C’era una volta la super-authority finanziaria italiana. In quel rovente finale di 2005 cronache parlamentari, giudiziarie e finanziarie sulle Opa bancarie raramente mancavano di un appello a concentrare le funzioni di vigilanza su risparmio e mercati. Ma la legge 262 — preparata e varata con il fine contingente di favorire la cacciata di Antonio Fazio dalla Banca d’Italia e la chiamata di Mario Draghi — alla fine partorì molti topolini. Ottenuto il risultato voluto, quasi tutti i pasdaran dell’Autorità Unica dimenticarono o addirittura rinnegarono la loro campagna: con Draghi issato in Via Nazionale non era anzi il caso di rischiare contaminazioni con Consob e neppure la pubblicizzazione di Bankitalia, che restò controllata delle sue banche vigilate.

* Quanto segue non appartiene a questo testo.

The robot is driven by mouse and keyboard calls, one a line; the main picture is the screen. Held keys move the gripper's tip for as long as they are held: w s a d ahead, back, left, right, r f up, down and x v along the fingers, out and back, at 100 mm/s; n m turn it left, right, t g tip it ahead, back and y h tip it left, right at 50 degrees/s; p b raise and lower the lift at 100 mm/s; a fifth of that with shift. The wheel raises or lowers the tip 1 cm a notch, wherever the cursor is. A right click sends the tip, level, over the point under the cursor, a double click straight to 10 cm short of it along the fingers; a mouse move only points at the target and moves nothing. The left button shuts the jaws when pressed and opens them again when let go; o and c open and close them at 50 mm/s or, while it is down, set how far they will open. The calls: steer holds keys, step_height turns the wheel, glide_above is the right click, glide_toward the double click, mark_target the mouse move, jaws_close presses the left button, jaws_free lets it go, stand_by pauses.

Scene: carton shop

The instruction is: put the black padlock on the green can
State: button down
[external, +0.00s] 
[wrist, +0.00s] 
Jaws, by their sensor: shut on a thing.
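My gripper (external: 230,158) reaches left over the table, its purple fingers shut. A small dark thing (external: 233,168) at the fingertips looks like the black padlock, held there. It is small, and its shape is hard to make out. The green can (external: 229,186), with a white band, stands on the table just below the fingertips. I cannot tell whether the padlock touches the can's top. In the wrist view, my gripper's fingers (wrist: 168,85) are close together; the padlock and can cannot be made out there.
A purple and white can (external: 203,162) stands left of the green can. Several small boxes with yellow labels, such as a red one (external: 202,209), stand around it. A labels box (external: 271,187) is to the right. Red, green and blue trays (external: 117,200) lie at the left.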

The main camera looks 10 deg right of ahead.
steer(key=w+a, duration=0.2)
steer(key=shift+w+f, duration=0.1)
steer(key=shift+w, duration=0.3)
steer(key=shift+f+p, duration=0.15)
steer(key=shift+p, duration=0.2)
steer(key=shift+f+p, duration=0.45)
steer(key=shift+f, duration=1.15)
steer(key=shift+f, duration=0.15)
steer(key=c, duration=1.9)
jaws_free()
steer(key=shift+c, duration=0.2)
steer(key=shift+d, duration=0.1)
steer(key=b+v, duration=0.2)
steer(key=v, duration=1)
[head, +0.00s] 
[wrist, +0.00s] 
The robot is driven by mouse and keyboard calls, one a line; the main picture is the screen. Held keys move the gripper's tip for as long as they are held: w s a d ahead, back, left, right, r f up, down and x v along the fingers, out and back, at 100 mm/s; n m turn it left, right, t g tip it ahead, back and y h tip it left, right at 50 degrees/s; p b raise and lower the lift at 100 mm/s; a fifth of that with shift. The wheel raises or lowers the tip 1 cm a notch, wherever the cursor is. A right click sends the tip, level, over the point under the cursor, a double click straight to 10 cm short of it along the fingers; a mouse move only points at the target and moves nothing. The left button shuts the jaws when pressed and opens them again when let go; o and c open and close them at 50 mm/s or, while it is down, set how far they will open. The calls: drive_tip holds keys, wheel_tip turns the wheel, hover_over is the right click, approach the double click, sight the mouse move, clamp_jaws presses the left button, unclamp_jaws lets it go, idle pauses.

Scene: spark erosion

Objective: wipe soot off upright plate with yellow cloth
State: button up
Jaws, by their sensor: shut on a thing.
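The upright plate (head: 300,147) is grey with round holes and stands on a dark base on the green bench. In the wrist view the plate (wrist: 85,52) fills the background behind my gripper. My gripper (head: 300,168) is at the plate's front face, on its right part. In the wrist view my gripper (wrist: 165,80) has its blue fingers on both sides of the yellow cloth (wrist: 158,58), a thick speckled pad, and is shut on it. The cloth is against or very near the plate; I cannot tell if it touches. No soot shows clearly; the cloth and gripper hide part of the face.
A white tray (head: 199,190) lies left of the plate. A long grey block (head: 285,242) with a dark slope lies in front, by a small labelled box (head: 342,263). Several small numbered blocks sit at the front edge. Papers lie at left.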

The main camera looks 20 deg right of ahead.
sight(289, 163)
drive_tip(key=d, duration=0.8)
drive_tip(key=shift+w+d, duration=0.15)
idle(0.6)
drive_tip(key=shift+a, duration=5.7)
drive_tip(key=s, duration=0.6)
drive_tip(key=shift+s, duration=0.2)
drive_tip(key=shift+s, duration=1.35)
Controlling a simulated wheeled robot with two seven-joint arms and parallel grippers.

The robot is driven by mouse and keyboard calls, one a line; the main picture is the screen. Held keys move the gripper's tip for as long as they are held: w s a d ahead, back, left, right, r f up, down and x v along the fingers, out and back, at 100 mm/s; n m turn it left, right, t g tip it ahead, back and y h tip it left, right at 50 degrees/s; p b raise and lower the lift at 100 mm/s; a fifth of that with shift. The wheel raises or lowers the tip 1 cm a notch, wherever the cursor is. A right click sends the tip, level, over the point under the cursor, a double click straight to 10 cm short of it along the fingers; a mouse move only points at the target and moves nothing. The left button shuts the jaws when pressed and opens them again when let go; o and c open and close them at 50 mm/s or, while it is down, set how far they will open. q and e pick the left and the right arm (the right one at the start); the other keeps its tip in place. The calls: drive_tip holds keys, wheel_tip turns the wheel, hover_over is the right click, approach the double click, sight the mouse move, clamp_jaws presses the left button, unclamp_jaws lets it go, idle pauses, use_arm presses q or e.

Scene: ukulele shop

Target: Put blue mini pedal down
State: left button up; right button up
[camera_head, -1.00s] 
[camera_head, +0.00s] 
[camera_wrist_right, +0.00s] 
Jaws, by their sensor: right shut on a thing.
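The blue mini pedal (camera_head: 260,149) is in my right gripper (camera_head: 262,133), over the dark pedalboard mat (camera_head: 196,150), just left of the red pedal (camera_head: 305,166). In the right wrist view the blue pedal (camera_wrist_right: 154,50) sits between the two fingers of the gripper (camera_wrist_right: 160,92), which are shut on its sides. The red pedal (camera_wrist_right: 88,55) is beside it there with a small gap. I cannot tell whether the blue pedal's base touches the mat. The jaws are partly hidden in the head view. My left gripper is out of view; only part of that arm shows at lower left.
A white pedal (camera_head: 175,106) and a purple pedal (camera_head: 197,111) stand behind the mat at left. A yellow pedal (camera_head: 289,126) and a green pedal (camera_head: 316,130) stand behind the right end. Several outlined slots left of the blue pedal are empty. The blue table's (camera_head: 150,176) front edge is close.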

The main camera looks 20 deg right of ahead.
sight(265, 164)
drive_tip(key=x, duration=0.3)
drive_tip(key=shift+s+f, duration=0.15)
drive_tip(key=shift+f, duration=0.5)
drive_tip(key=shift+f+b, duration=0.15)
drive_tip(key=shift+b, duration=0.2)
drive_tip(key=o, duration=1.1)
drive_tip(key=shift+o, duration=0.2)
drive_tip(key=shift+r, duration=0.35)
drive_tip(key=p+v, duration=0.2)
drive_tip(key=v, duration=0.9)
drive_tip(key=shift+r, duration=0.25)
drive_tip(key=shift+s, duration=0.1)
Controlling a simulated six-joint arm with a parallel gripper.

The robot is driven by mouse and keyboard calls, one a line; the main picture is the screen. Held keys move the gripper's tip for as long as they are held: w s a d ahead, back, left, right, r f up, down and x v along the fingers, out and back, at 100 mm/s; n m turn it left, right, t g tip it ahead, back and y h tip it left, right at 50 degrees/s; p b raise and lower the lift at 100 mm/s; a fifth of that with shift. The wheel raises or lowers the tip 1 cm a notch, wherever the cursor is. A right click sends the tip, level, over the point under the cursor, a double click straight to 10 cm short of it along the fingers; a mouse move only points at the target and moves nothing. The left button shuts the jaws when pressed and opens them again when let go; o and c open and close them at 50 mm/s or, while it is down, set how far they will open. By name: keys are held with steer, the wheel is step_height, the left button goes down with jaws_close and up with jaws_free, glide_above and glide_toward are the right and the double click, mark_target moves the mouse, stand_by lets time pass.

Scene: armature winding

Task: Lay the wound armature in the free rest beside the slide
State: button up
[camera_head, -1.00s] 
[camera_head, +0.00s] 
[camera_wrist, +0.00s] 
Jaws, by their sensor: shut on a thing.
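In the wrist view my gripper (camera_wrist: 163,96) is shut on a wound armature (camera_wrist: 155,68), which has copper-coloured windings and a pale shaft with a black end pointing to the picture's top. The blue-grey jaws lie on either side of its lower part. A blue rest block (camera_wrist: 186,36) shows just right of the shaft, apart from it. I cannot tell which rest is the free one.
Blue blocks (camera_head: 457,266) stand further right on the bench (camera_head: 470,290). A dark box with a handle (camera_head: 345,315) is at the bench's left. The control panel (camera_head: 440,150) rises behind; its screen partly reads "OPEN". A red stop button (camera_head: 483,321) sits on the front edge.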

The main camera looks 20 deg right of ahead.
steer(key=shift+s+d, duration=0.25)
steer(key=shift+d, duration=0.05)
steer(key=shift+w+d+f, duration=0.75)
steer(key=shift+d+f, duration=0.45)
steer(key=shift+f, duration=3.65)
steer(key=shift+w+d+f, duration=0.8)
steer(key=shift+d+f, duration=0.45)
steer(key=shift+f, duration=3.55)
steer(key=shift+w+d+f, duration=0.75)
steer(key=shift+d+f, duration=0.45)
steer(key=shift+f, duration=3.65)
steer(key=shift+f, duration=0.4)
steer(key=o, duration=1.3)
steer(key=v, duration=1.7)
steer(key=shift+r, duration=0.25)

L’unica autorità finanziaria che sparì dalla formazione fu quella assicurativa: l’Isvap venne assorbita dalla Banca d’Italia e intestata come Ivass al suo direttore generale. Ma tutto il resto — a cominciare dal dualismo fra Bankitalia e Consob — rimase intatto. Così dodici anni dopo — dopo dissesti bancari molto più seri delle battaglie su AntonVeneta e Bnl — davanti alla commissione parlamentare d’inchiesta è andato in scena un teatrino non molto edificante: con un non-faccia-a-faccia fra il capo della vigilanza di Palazzo Koch, Carmelo Barbagallo, e il direttore generale della Consob, Angelo Apponi. Plasticamente un confronto che doveva essere “all’americana” si è tenuto invece in sessioni separate: nelle quali Apponi, principalmente, ha denunciato la pressoché totale incomunicabilità fra le due authority a proposito del crack Veneto Banca e dei casi simili.
L’intrico delle autorità finanziarie che si rivela impotente nel controllare gli animal spirits dei mercati finanziari non è tuttavia un’anomalia italiana. La commissione Volcker che cercò di far luce del collasso del 2008 a Wall Street elencò 103 soggetti attivi nella supervisione sui mercati. Sull’altro lato dell’Atlantico, la Gran Bretagna pose la City di Londra sotto la vigilanza di un’autorità finanziaria unica (la Fsa) dopo i fallimenti di Bcci e Barings, ancora alla fine nel secolo scorso: non è servita ad evitare il dissesto di Northern Rock e poi la nazionalizzazione di Royal Bank of Scotland e Barclays. La Ue ha inizialmente riproposto l’articolazione per settori dell’industria finanziaria, caratteristica dei principali paesi-membri: l’Eba per le banche, l’Esma per i mercati, l’Eiopa per le assicurazioni e i fondi pensione (e a questo si affianca l’Antitrust). Ma già le funzioni dell’Eba sono state inglobate nella Bce, creando una nuova dicotomia nella vigilanza creditizia (fra paesi della Ue e dell’Eurozona). E che dire della rumorosa entrata in scena dell’europarlamento che — per voce del presidente italiano Antonio Tajani — sta mettendo sotto pressione la vigilanza Bce sulla gestione delle sofferenze bancarie in Europa?
In Europa come in Italia, nel risiko dei regulator finanziari non manca mai un convitato di pietra: la magistratura. Così come la Corte costituzionale tedesca è emersa come giudice ultimo sulla politica monetaria della Bce, a Montecitorio i veri protagonisti della commissione Casini sono i procuratori. Archiviata una prima parentesi sulle Popolari venete, la settimana prossima i commissari vogliono una sessione d’assaggio su Mps: prima e prevedibilmente ultima parola ai magistrati.